The house presently stands within a densely developed complex of academic buildings just east of Harvard's main campus, Harvard Yard (NHL, 12/30/70; NRD, 12/14/87), in the block formed by Harvard, Quincy, Broadway and Prescott streets.  The house has been owned since 1899 by the President and Fellows of Harvard College, which has used the property as a philosophical library and, since the early 20th century, as the home of the Harvard English department.  (Since 1997, when the English department moved into the newly renovated Barker Center, the house has been occupied by the Committee on Degrees in Folklore & Mythology, Celtic Languages and Literatures, and Women's Studies; the latter of which was replaced in 2008 by offices of the Humanities Center.)  Beck-Warren House is contiguous to six academic buildings, five of which are individually listed on the National Register (Carpenter Center for the Visual Arts, 3/2/90; Dana-Palmer House, 5/19/86; Fogg Art Museum, 5/19/86; Harvard Union, now the Barker Center, altered in the mid-90s, 1/26/87.)  The sixth, the Faculty Club, was constructed in 1930 and altered in the 1960s.

The Beck-Warren House was moved 130' north of its original location in 1900 (but still within the boundaries of its original lot) to enable the construction of the Harvard Union (McKim, Mead & White, 1901; now the Barker Center).  Originally set on an 80,000 square foot parcel known as "Beck Park" for its extensive orchards and gardens, the house is now tightly bounded by later buildings, albeit within a well-kept setting of landscaped walkways and grounds.  A pencil-and-watercolor rendering of the house, probably executed around the mid-19th century, gives a sense of its original setting and appearance.

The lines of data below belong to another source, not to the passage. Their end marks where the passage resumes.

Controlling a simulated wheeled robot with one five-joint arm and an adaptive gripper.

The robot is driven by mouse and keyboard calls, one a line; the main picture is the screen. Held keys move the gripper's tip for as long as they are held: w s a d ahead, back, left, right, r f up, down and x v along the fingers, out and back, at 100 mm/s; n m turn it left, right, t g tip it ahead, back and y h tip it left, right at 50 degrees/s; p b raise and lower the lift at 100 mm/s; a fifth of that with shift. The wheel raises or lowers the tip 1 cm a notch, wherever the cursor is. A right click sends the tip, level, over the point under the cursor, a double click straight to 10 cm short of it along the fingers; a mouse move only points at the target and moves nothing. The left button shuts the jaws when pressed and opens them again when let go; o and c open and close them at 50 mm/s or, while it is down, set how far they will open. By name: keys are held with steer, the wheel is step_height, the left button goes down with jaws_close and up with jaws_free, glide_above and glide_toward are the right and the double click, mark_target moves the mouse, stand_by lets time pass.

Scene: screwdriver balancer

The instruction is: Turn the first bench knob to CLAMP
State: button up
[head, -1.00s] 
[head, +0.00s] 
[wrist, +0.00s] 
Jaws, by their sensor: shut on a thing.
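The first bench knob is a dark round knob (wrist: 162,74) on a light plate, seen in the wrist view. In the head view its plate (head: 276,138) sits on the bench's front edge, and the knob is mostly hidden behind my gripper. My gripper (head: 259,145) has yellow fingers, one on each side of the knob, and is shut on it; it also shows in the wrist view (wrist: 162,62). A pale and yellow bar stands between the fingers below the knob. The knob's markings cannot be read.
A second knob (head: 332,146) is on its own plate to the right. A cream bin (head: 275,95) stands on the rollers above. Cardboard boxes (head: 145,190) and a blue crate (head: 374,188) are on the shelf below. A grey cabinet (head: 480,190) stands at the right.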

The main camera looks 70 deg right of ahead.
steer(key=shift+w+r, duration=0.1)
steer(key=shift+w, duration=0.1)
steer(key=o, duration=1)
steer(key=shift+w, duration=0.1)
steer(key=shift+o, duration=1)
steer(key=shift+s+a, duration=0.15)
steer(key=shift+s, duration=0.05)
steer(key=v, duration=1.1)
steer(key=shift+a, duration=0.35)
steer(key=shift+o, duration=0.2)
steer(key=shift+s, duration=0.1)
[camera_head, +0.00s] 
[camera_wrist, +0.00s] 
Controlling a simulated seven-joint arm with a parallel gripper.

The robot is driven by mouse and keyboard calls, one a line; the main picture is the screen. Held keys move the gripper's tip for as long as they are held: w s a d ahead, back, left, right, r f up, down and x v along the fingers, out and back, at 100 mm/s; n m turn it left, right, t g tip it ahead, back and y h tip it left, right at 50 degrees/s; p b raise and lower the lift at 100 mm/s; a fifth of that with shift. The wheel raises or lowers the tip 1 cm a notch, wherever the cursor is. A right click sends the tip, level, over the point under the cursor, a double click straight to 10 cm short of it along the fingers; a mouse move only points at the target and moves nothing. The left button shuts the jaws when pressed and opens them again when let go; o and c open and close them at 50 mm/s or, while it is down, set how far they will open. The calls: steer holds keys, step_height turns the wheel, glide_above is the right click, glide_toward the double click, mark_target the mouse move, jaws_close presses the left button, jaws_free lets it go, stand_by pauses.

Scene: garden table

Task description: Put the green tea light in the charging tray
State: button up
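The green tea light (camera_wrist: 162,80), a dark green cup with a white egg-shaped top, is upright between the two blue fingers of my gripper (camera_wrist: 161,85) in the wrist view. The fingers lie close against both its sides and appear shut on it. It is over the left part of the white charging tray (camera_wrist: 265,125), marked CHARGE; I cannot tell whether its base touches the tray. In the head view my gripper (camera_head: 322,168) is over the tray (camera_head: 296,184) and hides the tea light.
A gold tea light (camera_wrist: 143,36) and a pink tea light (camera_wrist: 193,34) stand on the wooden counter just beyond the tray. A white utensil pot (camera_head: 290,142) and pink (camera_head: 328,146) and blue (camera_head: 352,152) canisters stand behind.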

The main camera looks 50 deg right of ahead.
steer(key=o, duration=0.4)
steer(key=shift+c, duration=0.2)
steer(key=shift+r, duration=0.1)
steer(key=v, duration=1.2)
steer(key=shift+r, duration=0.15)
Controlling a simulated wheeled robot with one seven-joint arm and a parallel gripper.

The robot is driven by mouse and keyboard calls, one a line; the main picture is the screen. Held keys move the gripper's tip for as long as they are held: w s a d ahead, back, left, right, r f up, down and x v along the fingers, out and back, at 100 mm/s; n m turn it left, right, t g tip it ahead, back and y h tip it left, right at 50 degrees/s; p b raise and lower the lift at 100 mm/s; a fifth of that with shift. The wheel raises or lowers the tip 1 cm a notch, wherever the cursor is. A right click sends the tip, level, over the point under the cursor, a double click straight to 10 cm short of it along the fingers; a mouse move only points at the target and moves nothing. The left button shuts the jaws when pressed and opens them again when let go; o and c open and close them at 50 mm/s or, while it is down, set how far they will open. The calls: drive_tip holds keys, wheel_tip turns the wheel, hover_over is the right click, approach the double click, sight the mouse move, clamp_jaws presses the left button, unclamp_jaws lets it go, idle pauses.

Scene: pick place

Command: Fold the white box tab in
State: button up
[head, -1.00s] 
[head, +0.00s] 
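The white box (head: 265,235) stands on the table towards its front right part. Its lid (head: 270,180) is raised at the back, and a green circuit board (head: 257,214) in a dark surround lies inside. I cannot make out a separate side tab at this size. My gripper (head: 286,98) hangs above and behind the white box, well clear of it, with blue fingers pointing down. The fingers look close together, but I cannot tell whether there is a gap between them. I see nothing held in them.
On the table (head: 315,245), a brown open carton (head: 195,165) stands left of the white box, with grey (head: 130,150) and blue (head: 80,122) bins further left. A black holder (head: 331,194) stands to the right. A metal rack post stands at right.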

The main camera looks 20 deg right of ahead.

When Henry Warren purchased the house in 1891, portions of the interior were extensively remodeled for his use; although much of the exterior remained unchanged, some elements were altered in the then-popular Colonial Revival style.  Sashes, most of which are original, are narrow-muntin, six-over-six double-hung set in casings that are topped with simple projecting cornices, but some second-story sashes may have been replaced in kind (ca. 1891) in woods to match new interior treatments.  A box bay on the second story of the east wing and an east-facing shed-roofed dormer with a series of small, round-arched awning windows were added in the remodeling and, as the rendering of the house makes clear, the original main entrance was modified.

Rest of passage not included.